§ **Data excerpt**:
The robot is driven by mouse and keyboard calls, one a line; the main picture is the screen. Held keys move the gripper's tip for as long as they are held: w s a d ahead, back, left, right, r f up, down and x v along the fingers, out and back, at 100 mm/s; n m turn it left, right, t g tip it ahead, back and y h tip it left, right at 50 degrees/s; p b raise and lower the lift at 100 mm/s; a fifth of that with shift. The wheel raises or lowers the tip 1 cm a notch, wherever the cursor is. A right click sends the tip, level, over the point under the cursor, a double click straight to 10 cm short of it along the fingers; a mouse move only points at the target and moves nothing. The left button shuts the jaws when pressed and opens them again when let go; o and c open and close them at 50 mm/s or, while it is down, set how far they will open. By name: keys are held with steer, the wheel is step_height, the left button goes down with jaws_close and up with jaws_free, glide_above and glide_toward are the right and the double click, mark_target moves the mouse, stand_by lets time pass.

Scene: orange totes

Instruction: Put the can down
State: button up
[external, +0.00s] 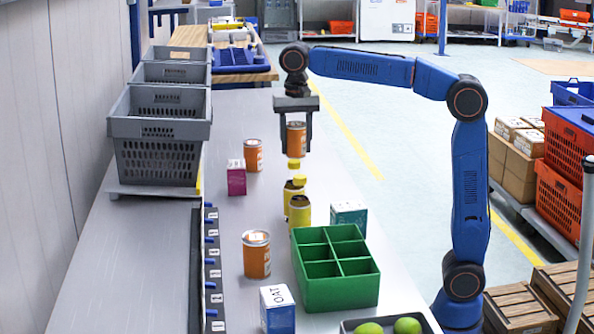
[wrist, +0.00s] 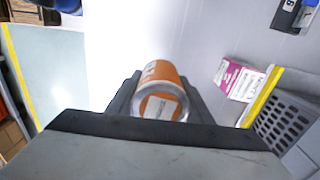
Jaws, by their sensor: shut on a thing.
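An orange can (external: 296,140) with silver ends is between the fingers of my gripper (external: 295,143), near the far part of the grey counter (external: 185,268). My gripper points down and is shut on this can. In the wrist view the can (wrist: 163,90) sits between the dark fingers, its round end towards the camera. I cannot tell whether its bottom touches the counter. Two more orange cans stand on the counter, one (external: 253,155) to the left of my gripper and one (external: 256,254) nearer the front.
Yellow bottles (external: 299,208), a pink box (external: 236,178), a teal box (external: 349,215) and an oat carton (external: 277,310) stand around a green divided crate (external: 336,290). Grey baskets (external: 158,160) line the left. Blue trays (external: 240,60) lie at the back.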

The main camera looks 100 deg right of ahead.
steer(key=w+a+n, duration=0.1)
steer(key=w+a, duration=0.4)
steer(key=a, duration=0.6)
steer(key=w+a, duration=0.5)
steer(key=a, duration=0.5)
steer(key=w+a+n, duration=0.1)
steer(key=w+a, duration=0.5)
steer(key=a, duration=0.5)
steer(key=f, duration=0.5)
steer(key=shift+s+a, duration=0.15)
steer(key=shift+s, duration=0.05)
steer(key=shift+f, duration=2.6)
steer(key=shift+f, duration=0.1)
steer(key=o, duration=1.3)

§ **Short problem**: Extract the full listing above verbatim; pictures are to be left out of the copy.

§ **Task answer**:
The robot is driven by mouse and keyboard calls, one a line; the main picture is the screen. Held keys move the gripper's tip for as long as they are held: w s a d ahead, back, left, right, r f up, down and x v along the fingers, out and back, at 100 mm/s; n m turn it left, right, t g tip it ahead, back and y h tip it left, right at 50 degrees/s; p b raise and lower the lift at 100 mm/s; a fifth of that with shift. The wheel raises or lowers the tip 1 cm a notch, wherever the cursor is. A right click sends the tip, level, over the point under the cursor, a double click straight to 10 cm short of it along the fingers; a mouse move only points at the target and moves nothing. The left button shuts the jaws when pressed and opens them again when let go; o and c open and close them at 50 mm/s or, while it is down, set how far they will open. By name: keys are held with steer, the wheel is step_height, the left button goes down with jaws_close and up with jaws_free, glide_above and glide_toward are the right and the double click, mark_target moves the mouse, stand_by lets time pass.

Scene: orange totes

Instruction: Put the can down
State: button up
[external, +0.00s] 
[wrist, +0.00s] 
Jaws, by their sensor: shut on a thing.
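An orange can (external: 296,140) with silver ends is between the fingers of my gripper (external: 295,143), near the far part of the grey counter (external: 185,268). My gripper points down and is shut on this can. In the wrist view the can (wrist: 163,90) sits between the dark fingers, its round end towards the camera. I cannot tell whether its bottom touches the counter. Two more orange cans stand on the counter, one (external: 253,155) to the left of my gripper and one (external: 256,254) nearer the front.
Yellow bottles (external: 299,208), a pink box (external: 236,178), a teal box (external: 349,215) and an oat carton (external: 277,310) stand around a green divided crate (external: 336,290). Grey baskets (external: 158,160) line the left. Blue trays (external: 240,60) lie at the back.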

The main camera looks 100 deg right of ahead.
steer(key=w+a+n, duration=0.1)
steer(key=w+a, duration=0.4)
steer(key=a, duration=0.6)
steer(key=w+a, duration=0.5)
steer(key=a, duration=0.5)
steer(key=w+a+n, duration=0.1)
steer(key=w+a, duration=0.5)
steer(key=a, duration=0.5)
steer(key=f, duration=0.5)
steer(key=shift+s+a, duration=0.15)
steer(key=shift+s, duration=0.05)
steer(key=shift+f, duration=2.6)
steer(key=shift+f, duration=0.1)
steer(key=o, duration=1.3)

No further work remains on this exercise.